SOURCE DATA:

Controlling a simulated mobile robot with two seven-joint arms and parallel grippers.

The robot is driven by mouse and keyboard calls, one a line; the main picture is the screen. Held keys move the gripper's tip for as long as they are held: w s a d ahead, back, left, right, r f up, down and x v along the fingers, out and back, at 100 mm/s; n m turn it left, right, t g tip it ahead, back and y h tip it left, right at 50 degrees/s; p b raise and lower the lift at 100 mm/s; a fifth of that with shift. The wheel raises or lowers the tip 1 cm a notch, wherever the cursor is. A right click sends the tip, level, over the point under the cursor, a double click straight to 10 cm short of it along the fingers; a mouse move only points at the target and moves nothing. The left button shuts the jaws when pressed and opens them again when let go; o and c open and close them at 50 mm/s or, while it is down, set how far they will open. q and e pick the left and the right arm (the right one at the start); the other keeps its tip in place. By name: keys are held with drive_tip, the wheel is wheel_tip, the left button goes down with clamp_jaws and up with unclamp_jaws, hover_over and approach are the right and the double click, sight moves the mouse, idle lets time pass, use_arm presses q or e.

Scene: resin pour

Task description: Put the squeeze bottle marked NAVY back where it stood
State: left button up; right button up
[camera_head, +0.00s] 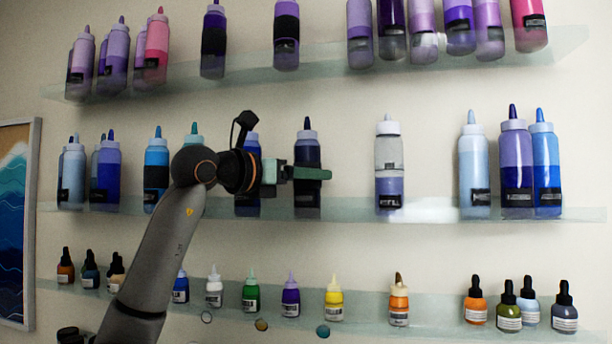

GIVEN PROBLEM: Copy out each line of the data where the string "button" appears.

WRITTEN REPLY:
The robot is driven by mouse and keyboard calls, one a line; the main picture is the screen. Held keys move the gripper's tip for as long as they are held: w s a d ahead, back, left, right, r f up, down and x v along the fingers, out and back, at 100 mm/s; n m turn it left, right, t g tip it ahead, back and y h tip it left, right at 50 degrees/s; p b raise and lower the lift at 100 mm/s; a fifth of that with shift. The wheel raises or lowers the tip 1 cm a notch, wherever the cursor is. A right click sends the tip, level, over the point under the cursor, a double click straight to 10 cm short of it along the fingers; a mouse move only points at the target and moves nothing. The left button shuts the jaws when pressed and opens them again when let go; o and c open and close them at 50 mm/s or, while it is down, set how far they will open. q and e pick the left and the right arm (the right one at the start); the other keeps its tip in place. By name: keys are held with drive_tip, the wheel is wheel_tip, the left button goes down with clamp_jaws and up with unclamp_jaws, hover_over and approach are the right and the double click, sight moves the mouse, idle lets time pass, use_arm presses q or e.
State: left button up; right button up

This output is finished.